Stability matrix of reduction gear box assembly

Table 4 lists all the feasible assembly sequence with possible levels. The optimal solution with 5 - levels resulted by EPCM is indicated in figure 8.

Table 4 EPCM Resulted outcomes for Reduction Gear box assembly.

Figure 8

EPCM resulted assembly sequence with assembly levels.

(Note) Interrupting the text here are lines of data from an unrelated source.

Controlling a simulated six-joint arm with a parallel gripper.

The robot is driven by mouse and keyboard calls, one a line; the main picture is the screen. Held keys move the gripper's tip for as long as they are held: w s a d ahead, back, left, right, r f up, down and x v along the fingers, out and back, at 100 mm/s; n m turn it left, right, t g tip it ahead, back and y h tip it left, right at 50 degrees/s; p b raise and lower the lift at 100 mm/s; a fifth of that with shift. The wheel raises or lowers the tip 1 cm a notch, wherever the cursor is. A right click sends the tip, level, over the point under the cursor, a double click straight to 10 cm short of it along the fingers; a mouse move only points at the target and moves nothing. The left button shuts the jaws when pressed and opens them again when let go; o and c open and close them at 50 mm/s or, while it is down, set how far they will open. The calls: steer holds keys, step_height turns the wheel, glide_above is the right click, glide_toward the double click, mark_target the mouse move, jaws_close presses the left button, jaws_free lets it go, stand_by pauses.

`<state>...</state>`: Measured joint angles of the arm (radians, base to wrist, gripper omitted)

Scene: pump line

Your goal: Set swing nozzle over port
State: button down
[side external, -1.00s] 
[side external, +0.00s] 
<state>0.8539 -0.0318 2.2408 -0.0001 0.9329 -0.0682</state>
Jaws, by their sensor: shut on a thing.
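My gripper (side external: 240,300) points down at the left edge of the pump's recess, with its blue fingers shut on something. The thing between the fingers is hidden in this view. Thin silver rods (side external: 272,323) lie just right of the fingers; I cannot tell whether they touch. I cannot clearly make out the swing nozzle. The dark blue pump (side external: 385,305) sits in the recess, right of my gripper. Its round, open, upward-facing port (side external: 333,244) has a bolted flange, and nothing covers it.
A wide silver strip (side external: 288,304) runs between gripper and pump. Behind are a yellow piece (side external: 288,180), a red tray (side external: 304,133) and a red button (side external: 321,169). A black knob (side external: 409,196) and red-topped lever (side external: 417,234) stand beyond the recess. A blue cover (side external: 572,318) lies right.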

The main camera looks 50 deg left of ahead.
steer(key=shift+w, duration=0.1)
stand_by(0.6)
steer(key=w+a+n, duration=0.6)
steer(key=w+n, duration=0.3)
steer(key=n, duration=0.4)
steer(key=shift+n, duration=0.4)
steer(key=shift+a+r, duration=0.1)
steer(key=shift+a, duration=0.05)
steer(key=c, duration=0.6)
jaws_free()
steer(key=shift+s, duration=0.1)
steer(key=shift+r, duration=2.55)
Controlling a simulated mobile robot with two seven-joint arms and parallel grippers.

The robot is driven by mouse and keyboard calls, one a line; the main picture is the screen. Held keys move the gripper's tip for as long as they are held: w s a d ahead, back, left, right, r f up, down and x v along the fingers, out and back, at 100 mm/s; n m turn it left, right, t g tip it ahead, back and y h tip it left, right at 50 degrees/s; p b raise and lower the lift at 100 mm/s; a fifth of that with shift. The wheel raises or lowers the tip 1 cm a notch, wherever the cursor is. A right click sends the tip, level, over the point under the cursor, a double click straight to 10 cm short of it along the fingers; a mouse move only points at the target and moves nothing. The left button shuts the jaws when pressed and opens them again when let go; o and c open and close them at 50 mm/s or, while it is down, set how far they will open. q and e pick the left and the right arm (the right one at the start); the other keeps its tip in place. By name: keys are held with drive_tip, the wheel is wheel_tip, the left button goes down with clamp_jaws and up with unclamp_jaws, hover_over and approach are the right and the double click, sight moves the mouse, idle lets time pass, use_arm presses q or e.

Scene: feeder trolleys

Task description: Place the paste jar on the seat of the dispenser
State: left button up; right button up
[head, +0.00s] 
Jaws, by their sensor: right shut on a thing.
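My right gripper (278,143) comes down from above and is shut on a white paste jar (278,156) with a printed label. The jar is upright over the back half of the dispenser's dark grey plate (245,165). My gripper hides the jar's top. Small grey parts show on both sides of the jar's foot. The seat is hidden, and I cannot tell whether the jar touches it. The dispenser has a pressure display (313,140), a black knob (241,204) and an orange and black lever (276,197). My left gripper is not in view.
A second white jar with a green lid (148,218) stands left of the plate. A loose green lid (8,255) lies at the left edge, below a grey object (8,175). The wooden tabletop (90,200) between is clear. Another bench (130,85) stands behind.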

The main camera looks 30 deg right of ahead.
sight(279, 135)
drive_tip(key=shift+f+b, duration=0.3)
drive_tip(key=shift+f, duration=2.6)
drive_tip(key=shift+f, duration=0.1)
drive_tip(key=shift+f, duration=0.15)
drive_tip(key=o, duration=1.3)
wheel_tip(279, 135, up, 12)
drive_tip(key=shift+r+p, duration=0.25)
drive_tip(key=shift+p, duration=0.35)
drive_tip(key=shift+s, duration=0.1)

Linear pattern for the assembly/disassembly was studied [10]. A comparative assessment has been made between the existing methodologies with EPCM and it is shown in figure 9. The outcomes of Dini have total 12 assembly levels, 3 at sub-assembly and 9 at the final product. Trigui implemented Base part method on the product and shown an improved solution with total number of assembly levels – 10 i.e., 5 at sub-assembly phase and 5 at the linear pattern [28]. These methods firstly identify sub-assemblies and then each sub-assembly is treated as a single component to perform linear assembly sequence planning. The EPCM has found the total number of assembly levels of 5, where sub-assembly detection is an integral part of assembly sequence generation.

Figure 9

A comparative solution assessment for reduction gear-box assembly.

6 Conclusion

An efficient computational method to generate optimal assembly sequences by considering all the necessary assembly sequence validity constraints is proposed. The EPCM is a complete platform to solve both sub-assembly detection and assembly sequence planning. The concept of modified stability matrix is established to test the complete stability of partially stable parts, which enriched the capability of EPCM in identifying stable sub-assemblies for any product configurations. The existent sub-assembly detection methods first identify all the sub-assemblies and perform linear assembly sequence planning. However, the proposed method performs assembly sequence planning by integrating sub-assembly detection. The method is successfully implemented on different product configuration and found effective. A comparative assessment is also presented to corroborate the performance of the proposed method.